- Description of the task:
Give a verbatim repeat of the lines that run from the line containing "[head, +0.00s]" to the end of the data below.

- Given data:
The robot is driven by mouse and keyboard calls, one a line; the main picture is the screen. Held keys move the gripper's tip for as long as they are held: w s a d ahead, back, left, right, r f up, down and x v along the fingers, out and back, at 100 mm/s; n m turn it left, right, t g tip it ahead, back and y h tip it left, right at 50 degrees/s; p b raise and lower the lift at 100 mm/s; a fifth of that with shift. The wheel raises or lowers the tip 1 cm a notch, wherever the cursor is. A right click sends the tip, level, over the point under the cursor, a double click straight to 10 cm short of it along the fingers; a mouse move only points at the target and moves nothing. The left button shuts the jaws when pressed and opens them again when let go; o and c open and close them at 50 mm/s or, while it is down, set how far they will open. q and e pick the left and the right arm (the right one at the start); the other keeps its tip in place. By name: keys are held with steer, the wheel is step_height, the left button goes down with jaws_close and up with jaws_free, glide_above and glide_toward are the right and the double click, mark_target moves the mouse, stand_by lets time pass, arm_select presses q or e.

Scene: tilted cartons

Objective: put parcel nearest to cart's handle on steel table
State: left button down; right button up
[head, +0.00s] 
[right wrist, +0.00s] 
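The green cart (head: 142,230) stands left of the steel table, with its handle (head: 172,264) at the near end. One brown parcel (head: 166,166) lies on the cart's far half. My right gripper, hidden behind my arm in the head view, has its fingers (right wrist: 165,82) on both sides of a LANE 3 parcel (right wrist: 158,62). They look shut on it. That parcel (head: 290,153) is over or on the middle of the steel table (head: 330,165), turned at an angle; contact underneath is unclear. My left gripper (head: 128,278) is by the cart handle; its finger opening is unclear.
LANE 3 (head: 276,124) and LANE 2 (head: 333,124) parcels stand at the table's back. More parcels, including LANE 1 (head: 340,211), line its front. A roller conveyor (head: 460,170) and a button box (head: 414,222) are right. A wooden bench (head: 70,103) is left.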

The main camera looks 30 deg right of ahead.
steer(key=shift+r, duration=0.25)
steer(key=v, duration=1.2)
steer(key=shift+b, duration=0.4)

- Solution:
[head, +0.00s] 
[right wrist, +0.00s] 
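The green cart (head: 142,230) stands left of the steel table, with its handle (head: 172,264) at the near end. One brown parcel (head: 166,166) lies on the cart's far half. My right gripper, hidden behind my arm in the head view, has its fingers (right wrist: 165,82) on both sides of a LANE 3 parcel (right wrist: 158,62). They look shut on it. That parcel (head: 290,153) is over or on the middle of the steel table (head: 330,165), turned at an angle; contact underneath is unclear. My left gripper (head: 128,278) is by the cart handle; its finger opening is unclear.
LANE 3 (head: 276,124) and LANE 2 (head: 333,124) parcels stand at the table's back. More parcels, including LANE 1 (head: 340,211), line its front. A roller conveyor (head: 460,170) and a button box (head: 414,222) are right. A wooden bench (head: 70,103) is left.

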The main camera looks 30 deg right of ahead.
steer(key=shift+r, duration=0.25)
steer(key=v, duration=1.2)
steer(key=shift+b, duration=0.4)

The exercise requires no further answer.